The resulting panoramic images can then be represented on a 3D surface such as sphere, cylinder or cube [5, 14]. The scooter is driven in an urban environment and panoramas are captured at regular time intervals. Once this is done, the next step is generally to match all these panoramas from which useful 3D pose and structure information can be computed. Using classical matching strategies on such a set of panoramas is very challenging [2, 11, 12]. These matching schemes are meant to be used on planar images and our experiment has shown that the direct application of these methods on cylindrical panoramas taken in large environments does not produce satisfactory results in many cases. And this for a number of reasons. First, the cylindrical panorama induces non linear distortion of the image. Straight lines that are not vertical do not appear as straight lines on an unfold cylindrical panorama. Therefore, the matching of two different panoramas of the same scene is difficult even with scale and affine invariant features and descriptors such as MSER [8], SIFT [7] or SURF [1]. More importantly, the fact that the images are taken following linear trajectories can produce large changes in the point of view. In addition, urban scenes often include large open spaces (public spaces, parks, parkings) which can limit the number of distinguishing features visible in a given panorama. Figure 1 is a good example of such situation; the images show a single building (the National Gallery of Canada) visible in a limited portion of the panoramas. It becomes therefore essential to maximize the number of good matches at these locations if one wants to connect these panoramas together. Finally, needless to say that, in an outdoor environment, lighting changes, shadows, reflections, and occlusions make difficult obtaining a large number of matches. Feature detection and matching of non planar images obtained from catadioptric systems was studied in [3, 9]. It was also studied in the case of images with radial distortion [6], wide angle images [4] and spherical panoramas [15]. The strategy used in [3, 9, 15] is to work with re-
projections of the images to be matched. As for [4, 6], they rather modify the convolution step in the definition of the SIFT features so that it applies on wide angles images [4] or on images with radial distortion [6]. One natural solution could be to extract limited fields of view planar images from the panoramas and simply match them all together. But then we need a criterion to select what are the relevant fields of view to extract and what are the relevant images to compare. In [3], regular sampling is used. The approach in [9] creates virtual camera planes at regions defined by MSERs. In our approach, we rather sample the panoramas where the density of SURF features is the highest. This way, we only consider relevant sections of the panoramas for matching. Moreover, even with limited field of view images, large perspective change in the images might prevent the successful matching of two images. This is also the case with planar images and this is one of the reasons why ASIFT [10] was introduced by Morel and Yu. The methods presented in [3, 4, 6, 15] do not take this fact into account. Mauthner et al. [9] uses local affine frame to compensate for perspective changes. These are defined from the convex hull of the MSERs which assumes that these regions can be reliably detected from image to image. Our method consists in extracting limited field of view images extracted at chosen view directions and then matching these images using multiple view reprojections. This approach is inspired by ASIFT with the difference that ASIFT applies multiple global transformations whereas we use multiple local transformations inside the panoramas. Our method can be seen as a generalization and an extension of the simple solution that consists in extracting few precomputed limited fields of view from the panoramas. As in the ASIFT scheme, we aim at identifying the projective images that produces the optimal number of matches through multiple image transformations.

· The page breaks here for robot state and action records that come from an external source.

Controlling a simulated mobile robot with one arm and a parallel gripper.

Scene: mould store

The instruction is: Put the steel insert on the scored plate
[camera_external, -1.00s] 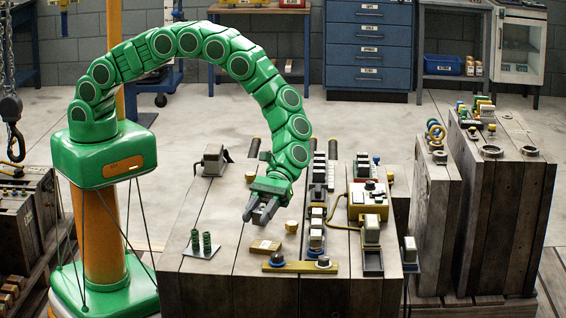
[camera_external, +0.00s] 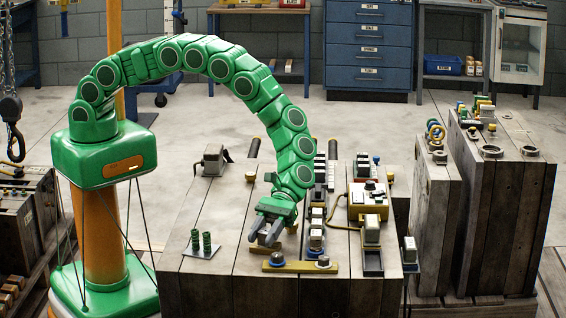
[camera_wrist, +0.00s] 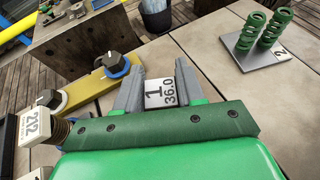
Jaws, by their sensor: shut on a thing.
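My gripper (camera_external: 264,241) is low over the front middle of the bench. In the wrist view, my gripper (camera_wrist: 157,84) has its grey fingers on both sides of a small block with a white label marked "1 36.0" (camera_wrist: 161,94). It is shut on this block, which may be the steel insert; the fingers hide its sides. A thin grey plate (camera_wrist: 274,58) marked "2" carries two green springs; it also shows at the left of the bench (camera_external: 200,252). I cannot tell whether it is the scored plate.
A yellow bar with dark knobs (camera_external: 300,267) lies close in front of my gripper. A row of labelled blocks (camera_external: 317,232) stands to its right, with a yellow box (camera_external: 368,201) beyond. The bench top between the spring plate and my gripper is clear.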

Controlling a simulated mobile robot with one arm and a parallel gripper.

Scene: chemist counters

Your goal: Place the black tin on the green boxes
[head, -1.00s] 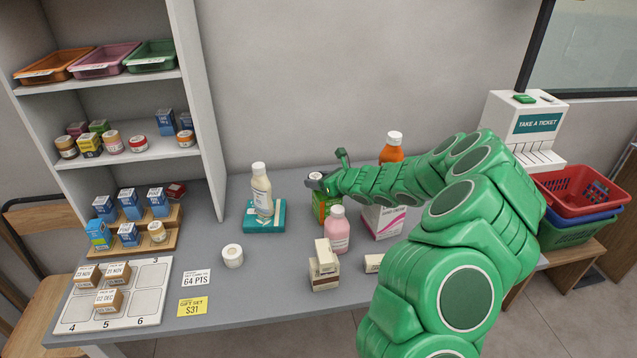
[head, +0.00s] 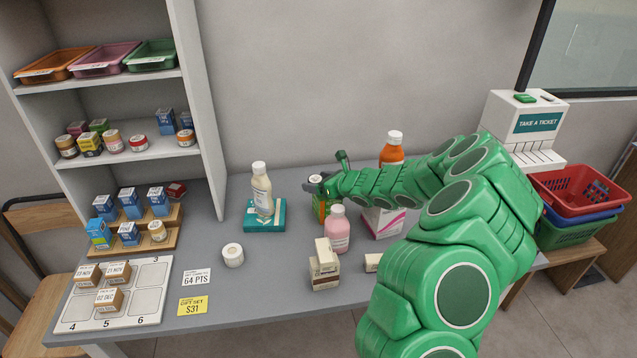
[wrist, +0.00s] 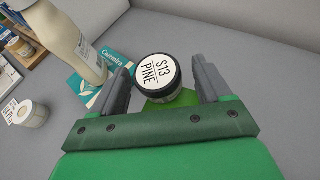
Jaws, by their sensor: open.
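The black tin (wrist: 158,76), with a white lid label reading "S13 PINE", lies between the two finger pads of my gripper (wrist: 160,84) in the wrist view. The fingers are open, with a gap visible on each side of the tin. A patch of green box (wrist: 184,99) shows directly beneath the tin. In the head view, the tin's pale top (head: 315,178) shows at my gripper (head: 318,187), above the green boxes (head: 321,210). The tin appears to rest on them; the contact is hidden by my gripper.
A cream bottle (head: 262,188) stands on a teal box (head: 265,216) to the left. A pink bottle (head: 336,230) stands in front, and an orange bottle (head: 392,150) and white-pink carton (head: 382,222) are at right. A white roll (head: 232,255) lies front left.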

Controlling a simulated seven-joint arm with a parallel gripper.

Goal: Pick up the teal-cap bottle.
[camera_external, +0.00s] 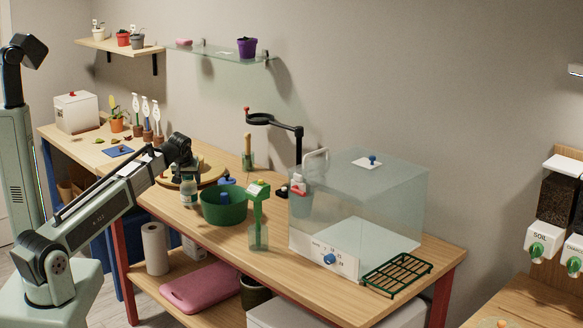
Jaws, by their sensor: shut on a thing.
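A small clear bottle with a pale blue-white label (188,192) is upright at the front of the wooden bench, left of a dark green pot. My gripper (187,178) points down directly over it and is shut on its top. The bottle's cap is mostly hidden by the gripper, so its teal colour shows poorly. I cannot tell whether the bottle's base touches the bench.
The green pot (224,206) stands close to the right of the bottle. A green-topped spray bottle (258,228) and a clear box (350,212) stand further right. A round wooden turntable (212,168) lies behind. The front bench edge is close.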

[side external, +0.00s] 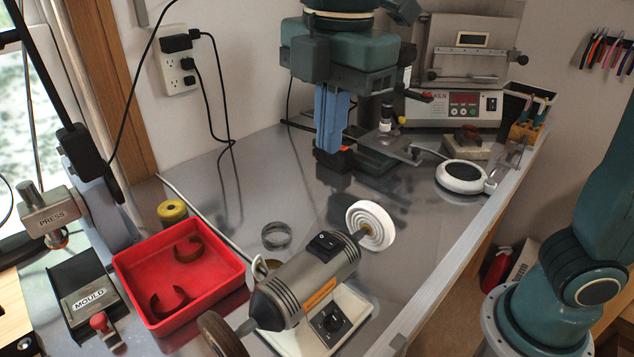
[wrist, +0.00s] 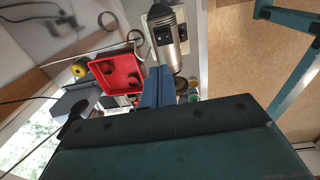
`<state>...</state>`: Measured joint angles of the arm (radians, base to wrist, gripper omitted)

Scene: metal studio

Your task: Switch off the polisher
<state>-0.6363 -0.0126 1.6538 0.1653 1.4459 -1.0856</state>
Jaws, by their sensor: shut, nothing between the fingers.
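The polisher (side external: 312,280) is a grey motor on a white base, with a white buffing wheel (side external: 371,225) on one end and a brown wheel (side external: 221,335) on the other. A black rocker switch (side external: 327,241) sits on top of its body. A round dial (side external: 331,318) is on the base front. I cannot tell the rocker's position. My gripper (side external: 332,148) points down with its blue fingers together and empty, behind the polisher and apart from it. In the wrist view the fingers (wrist: 158,70) show beside the polisher (wrist: 171,45).
A red tray (side external: 205,268) with brown curved pieces stands left of the polisher. A mould (side external: 88,295) and press (side external: 58,212) are farther left. A kiln (side external: 463,105) stands at the back. A round white pad (side external: 464,177) is at right. Bare metal bench lies between gripper and polisher.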

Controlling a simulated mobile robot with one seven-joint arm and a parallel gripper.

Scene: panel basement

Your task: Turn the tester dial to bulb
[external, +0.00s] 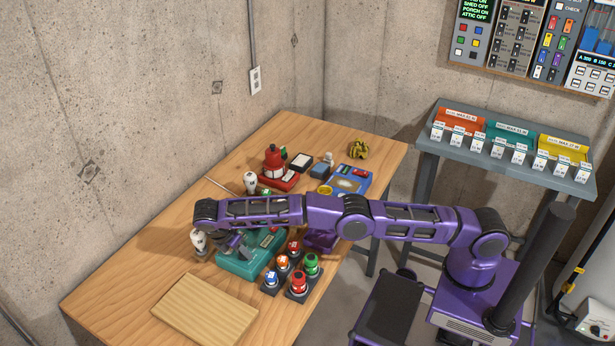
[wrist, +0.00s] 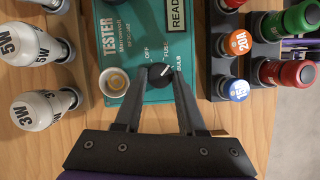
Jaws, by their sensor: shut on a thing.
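The teal tester (wrist: 112,38) lies on the wooden table, and it also shows in the external view (external: 240,267) under my arm. Its black dial (wrist: 160,76) sits between the fingertips of my gripper (wrist: 159,79), which is shut on it. The labels OFF, FUSE and BULB are printed in an arc around the dial. The dial's white mark points up and to the right, apparently between FUSE and BULB. A round pale socket (wrist: 115,82) is left of the dial. In the external view my gripper (external: 232,241) is over the tester and partly hidden by my arm.
White bulbs (wrist: 37,108) stand close left of the tester. Dark blocks holding coloured fuses (wrist: 238,42) stand close on its right. A wooden board (external: 205,310) lies at the table's near end. A red device (external: 275,172) and a blue device (external: 350,181) stand farther back.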

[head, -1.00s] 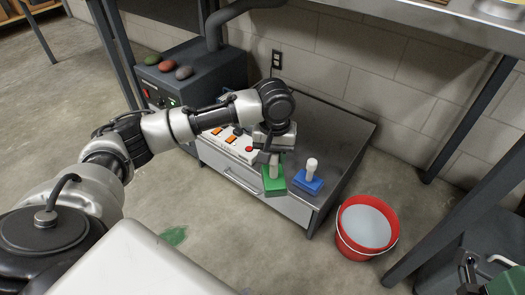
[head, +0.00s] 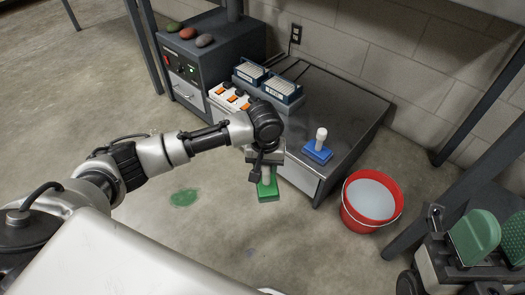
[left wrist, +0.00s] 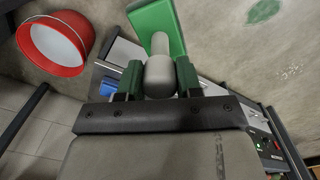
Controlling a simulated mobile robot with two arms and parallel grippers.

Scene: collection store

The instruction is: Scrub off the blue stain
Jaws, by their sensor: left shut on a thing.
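My left gripper (head: 265,165) is shut on the light handle of a green scrubber (head: 268,190), held in the air just in front of the low bench. The left wrist view shows the handle (left wrist: 158,75) between the fingers and the green block (left wrist: 155,22) beyond. A blue scrubber (head: 317,152) with a white handle stands upright on the bench top. A faint, small bluish mark (head: 250,252) is on the floor at the bottom middle. A larger green stain (head: 185,198) lies on the floor farther left.
A red bucket (head: 371,200) with pale liquid stands on the floor right of the low bench (head: 345,105). A dark control box (head: 205,60) is at the back. The floor at left is open.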

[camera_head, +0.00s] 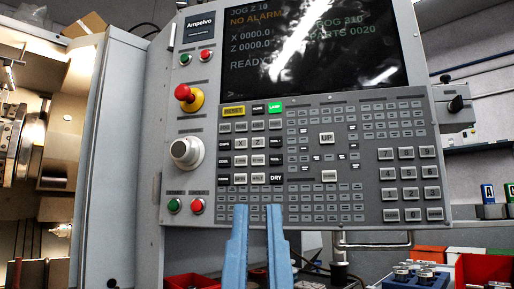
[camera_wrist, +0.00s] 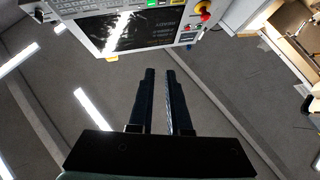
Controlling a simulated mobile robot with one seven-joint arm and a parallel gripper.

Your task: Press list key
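The control panel (camera_head: 370,215) of the machine fills the middle of the head view, with rows of grey, white and black keys below a dark screen (camera_head: 310,50). I cannot make out a key labelled list; many small labels are unreadable. My gripper (camera_head: 258,208) has two blue fingers, slightly apart and empty, pointing up in front of the panel's lower edge. They cover part of the lowest small keys; I cannot tell the distance to the panel. In the wrist view the dark fingers (camera_wrist: 160,72) show a narrow gap, with the panel's screen (camera_wrist: 135,32) beyond.
A red emergency button (camera_head: 184,93), a white dial (camera_head: 187,152) and red and green buttons line the panel's left side. A metal handle (camera_head: 372,243) hangs below it. A red bin (camera_head: 484,268) and a blue tray (camera_head: 416,277) stand lower right. The open machine chamber is left.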

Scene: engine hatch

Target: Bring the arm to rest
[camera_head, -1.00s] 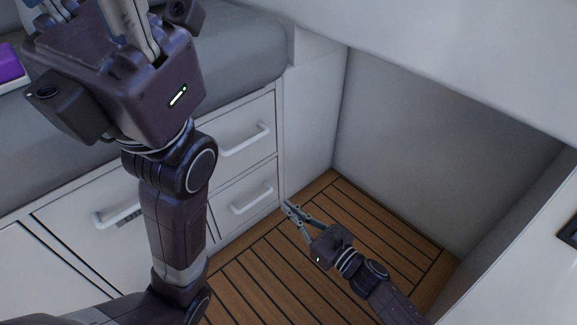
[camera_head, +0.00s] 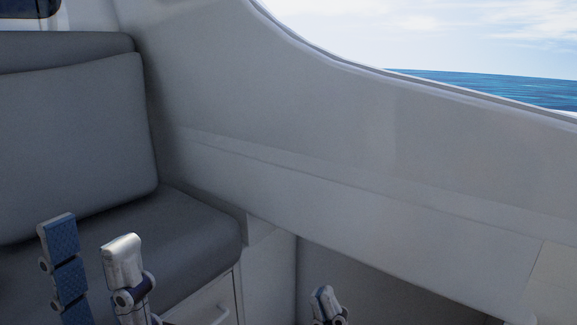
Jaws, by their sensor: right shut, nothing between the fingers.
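My left gripper (camera_head: 92,248) stands at the lower left with its fingers pointing up. Its two fingers are apart, one with a blue ribbed pad showing, and nothing shows between them. My right gripper (camera_head: 326,296) shows only its fingertips at the bottom edge, right of the left one. Its fingers are together and empty. Both arms behind the grippers are out of the picture.
A grey cushioned bench (camera_head: 190,235) with a backrest (camera_head: 75,140) is at the left, above a white drawer front (camera_head: 208,306). A pale hull wall (camera_head: 350,140) runs across under a window showing sea (camera_head: 490,88). A recess (camera_head: 365,285) lies below the wall.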

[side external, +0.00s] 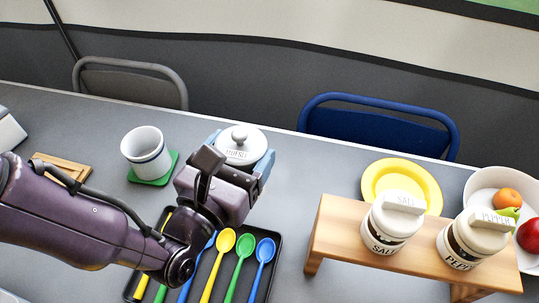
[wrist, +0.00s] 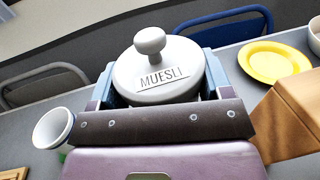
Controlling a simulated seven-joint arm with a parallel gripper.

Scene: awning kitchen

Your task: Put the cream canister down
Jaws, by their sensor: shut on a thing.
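The cream canister (side external: 241,146) has a pale lid with a round knob and a label reading MUESLI. It also shows in the wrist view (wrist: 158,76), upright between blue-grey fingers. My gripper (side external: 240,158) is shut on the canister, one finger on each side. The canister's body and base are mostly hidden by the gripper, so I cannot tell whether it touches the table.
A dark tray (side external: 277,238) of coloured spoons lies below my gripper. A white cup (side external: 146,152) stands on a green coaster (side external: 171,161) at left. Right are a wooden stand (side external: 334,222) with salt and pepper jars, a yellow plate (side external: 376,177) and a fruit bowl (side external: 483,186). Grey table between tray and stand is clear.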

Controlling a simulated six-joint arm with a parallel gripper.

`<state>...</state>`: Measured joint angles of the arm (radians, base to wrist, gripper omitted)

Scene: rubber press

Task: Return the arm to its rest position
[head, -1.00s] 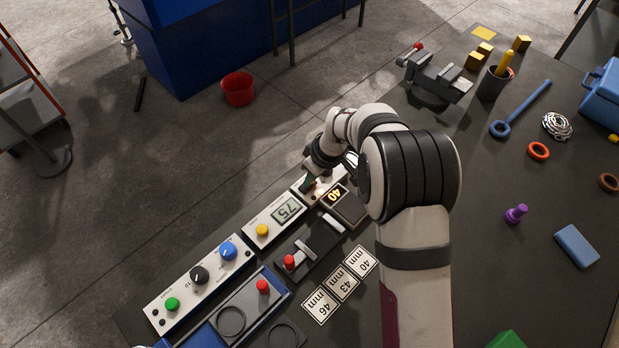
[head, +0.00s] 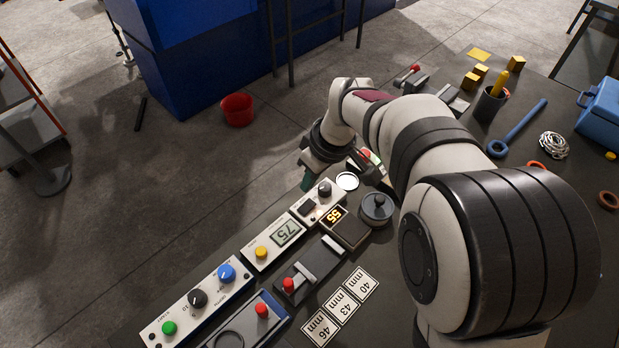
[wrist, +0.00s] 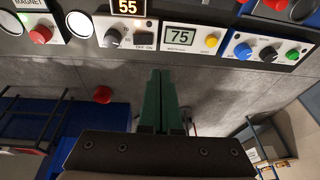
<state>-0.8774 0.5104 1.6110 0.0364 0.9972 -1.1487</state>
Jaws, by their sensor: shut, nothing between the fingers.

1.1. Multiple Images Matching One of the most important work in the area of multiple images matching is the one of Snavely et al. [13]. Given a large set of images of the same scene, they explain how to build a 3D representation of the scene in which we can navigate virtually and then collect information about the different objects in the scene. Our problem is different since we follow a long trajectory in wich we have only a few panoramas sharing the same view of the scene. This aspect of the problem was also studied in [9, 15] with different techniques. In this work, our objective was to making sure that the full set of panoramas remains as connected as possible at all geographical locations. For this matter, we developed a matching strategy that augments the accuracy and the number of match points in the context of urban panorama matching. We first describe a simple criterion that enables us to
select pairs of panoramas to be matched. We also present, and this is our main contribution (refer to Subsection 2.4), a matching scheme that augments the matching result by applying the scheme on the specific panorama where the classical methods fail to find a sufficient number of matches. The proposed matching scheme does not replace the classical matching scheme used in large image set such as the one described in [13] or [15], it is rather a supplementary step in the matching phase. The paper is structured as follows. In Section 2, we present the proposed matching scheme. In Section 3, we present some mathematical background of our matching scheme. Section 4 contains experimental results. These experiments are based on 8017 pairs of images coming from 763 different images. We conclude in Section 5.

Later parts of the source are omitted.